• [Data section]:
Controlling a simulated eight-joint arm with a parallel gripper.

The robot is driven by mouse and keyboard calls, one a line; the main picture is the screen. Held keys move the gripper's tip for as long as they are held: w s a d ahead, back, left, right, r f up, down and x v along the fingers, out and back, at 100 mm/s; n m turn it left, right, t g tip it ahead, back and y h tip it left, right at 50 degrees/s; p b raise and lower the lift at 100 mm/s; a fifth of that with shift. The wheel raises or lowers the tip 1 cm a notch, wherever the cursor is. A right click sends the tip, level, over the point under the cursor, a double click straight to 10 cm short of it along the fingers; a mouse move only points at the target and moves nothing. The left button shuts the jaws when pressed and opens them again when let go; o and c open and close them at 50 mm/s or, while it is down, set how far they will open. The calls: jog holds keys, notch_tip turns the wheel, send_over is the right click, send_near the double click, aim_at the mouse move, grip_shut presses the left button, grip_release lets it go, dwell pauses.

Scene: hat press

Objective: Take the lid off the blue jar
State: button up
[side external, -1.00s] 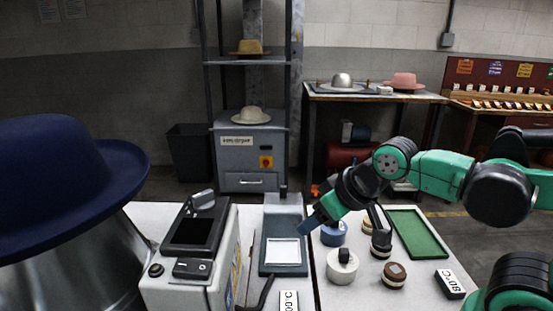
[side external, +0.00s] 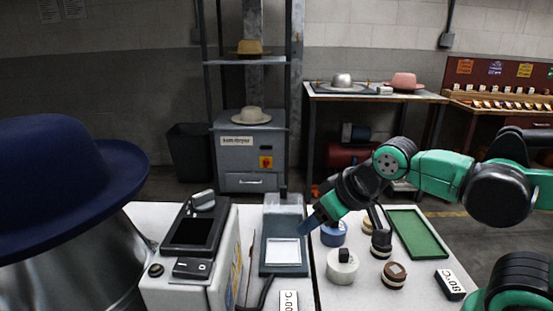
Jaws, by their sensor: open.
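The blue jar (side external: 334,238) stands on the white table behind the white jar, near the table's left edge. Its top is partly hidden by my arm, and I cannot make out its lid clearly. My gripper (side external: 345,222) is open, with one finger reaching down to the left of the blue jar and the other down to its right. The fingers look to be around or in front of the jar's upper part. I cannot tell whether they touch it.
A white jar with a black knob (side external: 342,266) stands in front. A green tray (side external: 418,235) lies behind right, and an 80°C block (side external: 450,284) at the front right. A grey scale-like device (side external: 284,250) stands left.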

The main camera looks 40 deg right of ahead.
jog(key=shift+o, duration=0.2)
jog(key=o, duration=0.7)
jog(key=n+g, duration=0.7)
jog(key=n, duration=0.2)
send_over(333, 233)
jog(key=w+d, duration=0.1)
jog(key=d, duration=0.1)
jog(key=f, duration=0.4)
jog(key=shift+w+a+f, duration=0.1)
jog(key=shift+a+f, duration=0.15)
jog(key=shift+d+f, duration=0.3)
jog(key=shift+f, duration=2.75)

...

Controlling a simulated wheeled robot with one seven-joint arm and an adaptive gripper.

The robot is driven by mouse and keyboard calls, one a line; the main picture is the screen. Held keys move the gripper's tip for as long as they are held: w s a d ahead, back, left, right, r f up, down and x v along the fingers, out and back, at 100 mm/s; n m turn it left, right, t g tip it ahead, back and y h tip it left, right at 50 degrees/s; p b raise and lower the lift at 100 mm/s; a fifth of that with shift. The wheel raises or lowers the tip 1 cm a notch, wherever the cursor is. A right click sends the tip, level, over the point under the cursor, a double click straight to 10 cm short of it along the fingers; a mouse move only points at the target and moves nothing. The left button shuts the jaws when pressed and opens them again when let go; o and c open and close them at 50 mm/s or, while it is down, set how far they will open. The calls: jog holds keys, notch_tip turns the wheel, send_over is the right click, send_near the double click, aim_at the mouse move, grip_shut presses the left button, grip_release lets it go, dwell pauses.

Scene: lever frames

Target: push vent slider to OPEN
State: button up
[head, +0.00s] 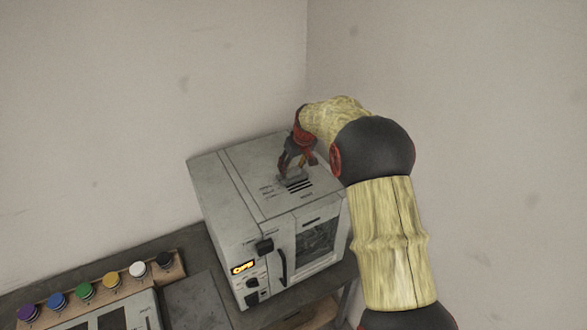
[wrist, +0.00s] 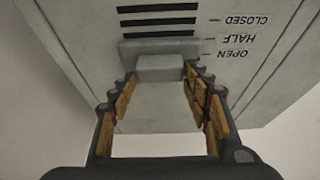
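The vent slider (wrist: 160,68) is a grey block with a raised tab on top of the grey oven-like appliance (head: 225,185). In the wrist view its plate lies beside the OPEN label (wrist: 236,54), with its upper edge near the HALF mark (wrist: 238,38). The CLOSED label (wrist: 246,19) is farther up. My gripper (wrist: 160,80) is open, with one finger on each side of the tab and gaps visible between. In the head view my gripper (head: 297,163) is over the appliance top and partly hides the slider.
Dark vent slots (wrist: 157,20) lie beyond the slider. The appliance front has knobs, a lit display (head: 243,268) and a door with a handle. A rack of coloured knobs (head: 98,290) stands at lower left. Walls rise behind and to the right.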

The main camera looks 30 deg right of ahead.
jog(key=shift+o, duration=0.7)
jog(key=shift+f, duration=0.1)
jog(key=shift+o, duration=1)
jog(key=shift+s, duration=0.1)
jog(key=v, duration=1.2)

• [Exercise directions]: Pick out every line above that contains the word "joint" and copy it.

• [Completed exercise]:
Controlling a simulated eight-joint arm with a parallel gripper.
Controlling a simulated wheeled robot with one seven-joint arm and an adaptive gripper.

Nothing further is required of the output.